Data lines
§ §

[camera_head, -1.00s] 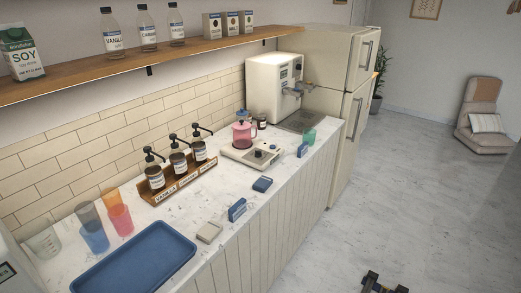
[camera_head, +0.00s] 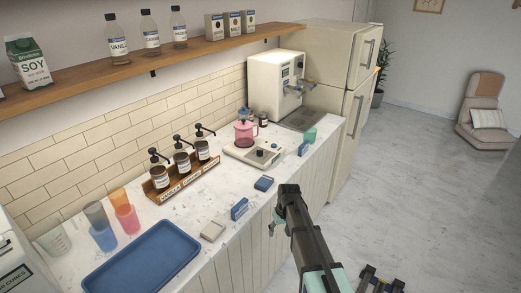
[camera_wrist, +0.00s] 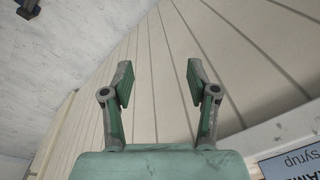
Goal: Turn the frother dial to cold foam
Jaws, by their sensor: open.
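The frother (camera_head: 238,150) is a pale base on the counter with a pink pitcher (camera_head: 243,134) on it. Its dark dial (camera_head: 261,152) is on the right part of the base's top; its setting is too small to read. My gripper (camera_wrist: 159,82) is open and empty in the wrist view, facing the panelled counter front. In the head view my gripper (camera_head: 276,224) is small and partly hidden, in front of the counter edge, below and apart from the frother. The frother is not in the wrist view.
A green cup (camera_head: 310,135) is right of the frother. A rack of syrup pumps (camera_head: 183,190) stands to its left, with a blue tray (camera_head: 143,262) nearer. Open floor (camera_head: 420,170) lies right.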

§ §

What you should do
Go through the material above and print all of it exactly, except the pictures.

Solution to the problem
[camera_head, -1.00s] 
[camera_head, +0.00s] 
[camera_wrist, +0.00s] 
Goal: Turn the frother dial to cold foam
Jaws, by their sensor: open.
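The frother (camera_head: 238,150) is a pale base on the counter with a pink pitcher (camera_head: 243,134) on it. Its dark dial (camera_head: 261,152) is on the right part of the base's top; its setting is too small to read. My gripper (camera_wrist: 159,82) is open and empty in the wrist view, facing the panelled counter front. In the head view my gripper (camera_head: 276,224) is small and partly hidden, in front of the counter edge, below and apart from the frother. The frother is not in the wrist view.
A green cup (camera_head: 310,135) is right of the frother. A rack of syrup pumps (camera_head: 183,190) stands to its left, with a blue tray (camera_head: 143,262) nearer. Open floor (camera_head: 420,170) lies right.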

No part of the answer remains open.